2. Oleh Sayyid ‘Ali ‘Asyur dalam kitabnya Al-Wilayah At-Takwiniyah Li Aali Muhammad ‘alaihim as-salam (melihat dari judulnya anda sudah tahu maknanya) hal. 126 dan pentahqiq juga menyebutkan sumbernya dari Biharul Anwar yang dinukil dari Al-Ikhtishash.
3. Oleh ‘Ali Abu Ma’asy dalam Al-Arba’in fi Hubb Amir Al-Mukminin ‘alaihis salam juz 2 pada pasal ke-80 yaitu “Fi Wilayatil Anbiya Li Ahlil Bait ‘Alaihim As-Salam” (Para Nabi ‘alaihim as-salam berwilayah kepada Ahlul Bait). Silahkan lihat disini pada riwayat no 2: http://www.haydarya.com/maktaba_moktasah/03/book_71/part02/08.html (Diriwayatkan oleh Syaikh Al-Mufid dalam Al-Ikhtishash dari Ibnu Sinan…..dst)
Dan dalam muqaddimahnya si muallif berkata:
هذا كتاب «الأربعين في حب أمير المؤمنين علي بن أبي طالب(عليه السلام)» ويضم على ما يقارب الألفين من الأحاديث المتواترة والموثقة والصحيحة سنداً
“Ini adalah kitab Al-Arba’in fi Hubb Amir Al-Mukminin ‘Ali bin Abi Thalib ‘alaihis salam. Mencakup hampir dua ribu hadits-hadits mutawatir, terpercaya, dan shahih sanadnya” [Klik bagian Muqaddimah: http://www.haydarya.com/maktaba_moktasah/03/book_71/part01/main.htm]

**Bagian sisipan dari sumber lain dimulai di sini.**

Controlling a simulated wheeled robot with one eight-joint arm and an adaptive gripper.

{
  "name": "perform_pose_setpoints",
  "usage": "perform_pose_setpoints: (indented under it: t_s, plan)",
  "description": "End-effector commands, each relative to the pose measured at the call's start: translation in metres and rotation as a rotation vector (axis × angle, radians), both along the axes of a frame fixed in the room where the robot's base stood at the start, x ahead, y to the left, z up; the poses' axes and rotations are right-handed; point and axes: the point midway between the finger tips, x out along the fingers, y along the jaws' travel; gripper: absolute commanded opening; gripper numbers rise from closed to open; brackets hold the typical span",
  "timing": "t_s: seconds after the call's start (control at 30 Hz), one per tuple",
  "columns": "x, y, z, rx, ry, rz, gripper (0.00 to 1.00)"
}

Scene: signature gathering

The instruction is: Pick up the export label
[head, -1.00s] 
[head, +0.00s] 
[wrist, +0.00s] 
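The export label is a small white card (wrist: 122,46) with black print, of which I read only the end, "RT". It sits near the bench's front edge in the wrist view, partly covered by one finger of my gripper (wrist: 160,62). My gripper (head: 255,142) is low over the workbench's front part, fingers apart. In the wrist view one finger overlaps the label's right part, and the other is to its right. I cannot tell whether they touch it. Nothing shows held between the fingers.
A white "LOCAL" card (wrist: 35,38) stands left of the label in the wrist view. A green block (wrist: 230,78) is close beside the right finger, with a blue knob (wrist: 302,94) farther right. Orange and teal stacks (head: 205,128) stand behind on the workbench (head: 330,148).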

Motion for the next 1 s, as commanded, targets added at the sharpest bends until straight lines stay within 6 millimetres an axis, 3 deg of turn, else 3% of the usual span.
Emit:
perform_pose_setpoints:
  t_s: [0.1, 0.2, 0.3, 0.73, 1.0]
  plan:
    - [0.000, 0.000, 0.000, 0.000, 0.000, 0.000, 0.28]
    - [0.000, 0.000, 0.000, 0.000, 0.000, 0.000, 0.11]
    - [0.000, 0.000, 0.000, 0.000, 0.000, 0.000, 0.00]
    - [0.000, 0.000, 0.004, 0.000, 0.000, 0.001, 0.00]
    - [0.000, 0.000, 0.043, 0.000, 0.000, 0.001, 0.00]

Masih banyak dari yang berhujjah dengan riwayat tersebut kalau saya mau paparkan disini, namun sampai disini jelas bagi kita bahwa riwayat tersebut tidaklah seperti penilaian si rafidhiy tersebut. Justru sebaliknya, ia shahih dan akan diperkuat lagi dengan apa yang akan dijelaskan berikutnya.
Berikut beberapa keterangan dari para ulama Syi’ah mengenai periwayatan Al-Mufid. Pertama, oleh Ayatusy-Syaithan Jamil Al-‘Amiliy, dia berkata:
وذلك لأن نقل المفيد للروايات ليس منحصراً بمشايخه فقط ولكن للرواية طريق آخر غير مشايخه الذين اعتاد النقل عنهم
“Hal itu karena penukilan Al-Mufid pada riwayat-riwayat tidaklah terbatas dengan syaikh-syaikhnya saja tetapi dia juga menukil riwayat-riwayat jalur lain dari selain syaikh-syaikhnya yang dia biasa menukil dari mereka” [http://www.aletra.org/subject.php?id=717]

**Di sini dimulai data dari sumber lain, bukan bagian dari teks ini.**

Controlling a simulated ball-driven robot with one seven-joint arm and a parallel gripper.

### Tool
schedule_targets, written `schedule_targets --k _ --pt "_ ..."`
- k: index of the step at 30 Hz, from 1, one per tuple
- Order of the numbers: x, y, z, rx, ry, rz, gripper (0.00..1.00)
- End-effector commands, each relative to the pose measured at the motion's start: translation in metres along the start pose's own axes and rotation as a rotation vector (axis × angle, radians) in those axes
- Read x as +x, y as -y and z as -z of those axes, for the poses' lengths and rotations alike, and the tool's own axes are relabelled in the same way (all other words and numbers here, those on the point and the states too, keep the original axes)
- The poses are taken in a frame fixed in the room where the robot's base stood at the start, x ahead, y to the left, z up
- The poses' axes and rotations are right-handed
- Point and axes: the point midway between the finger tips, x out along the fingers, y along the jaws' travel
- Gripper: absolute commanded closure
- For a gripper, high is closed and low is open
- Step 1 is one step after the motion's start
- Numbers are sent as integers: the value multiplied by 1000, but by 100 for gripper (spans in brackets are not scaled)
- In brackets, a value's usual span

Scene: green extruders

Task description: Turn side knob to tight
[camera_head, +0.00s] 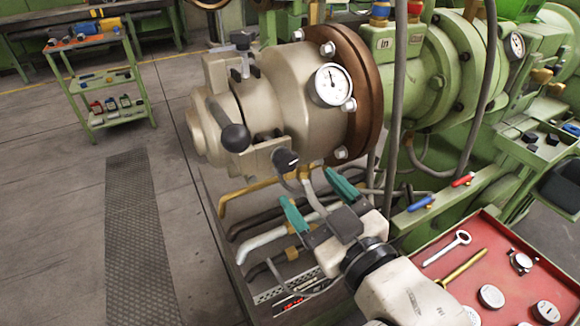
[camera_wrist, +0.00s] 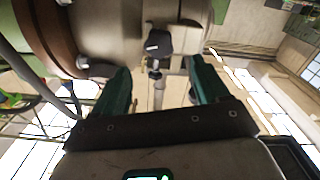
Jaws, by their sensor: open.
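The black side knob (camera_head: 285,160) sits on the lower side of the beige extruder head (camera_head: 275,85). In the wrist view the knob (camera_wrist: 158,44) is near the top middle, between the lines of my fingers, with a thin stem below it. My gripper (camera_head: 316,190) is open, its two green fingers apart and pointing toward the knob from below right. It also shows in the wrist view (camera_wrist: 160,80). The fingers appear short of the knob, and nothing is between them. Any tight marking on the knob is not readable.
A black ball-ended lever (camera_head: 236,137) and an upper black knob (camera_head: 241,40) are on the same head, near a dial gauge (camera_head: 331,85). Pipes (camera_head: 265,235) run below. A red tray (camera_head: 490,255) with tools lies at the right. The left floor is mostly open.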

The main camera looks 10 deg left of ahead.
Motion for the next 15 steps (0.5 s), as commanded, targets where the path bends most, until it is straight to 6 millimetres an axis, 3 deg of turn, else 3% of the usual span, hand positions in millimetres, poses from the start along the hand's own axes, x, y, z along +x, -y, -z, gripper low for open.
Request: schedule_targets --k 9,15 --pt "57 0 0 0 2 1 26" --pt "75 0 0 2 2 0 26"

Tetapi hal ini masih bisa ditakwil bahwa nukilan yang dimaksud masih sebatas pada satu thabaqah di atasnya, namun dijelaskan disini oleh Al-‘Allamah Muhammad Mahdiy As-Sayyid Hasan Al-Musawiy Al-Khurasan Ar-Rafidhiy :
إذ أنّ الشيوخ المبدوءة بهم الأسانيد يختلفون في طبقاتهم، فمنهم من شيوخ المفيد(رحمه الله) كأبي غالب الزراري وابن قولويه والصدوق وأضرابهم، ومنهم من طبقة شيوخ هؤلاء المشايخ كمحمّد بن موسى بن المتوكّل، ومحمّد بن الحسن بن أحمد بن الوليد، وأحمد بن هارون الفامي وأمثالهم، ومنهم من هو أعلى طبقة وأبعد زمناً.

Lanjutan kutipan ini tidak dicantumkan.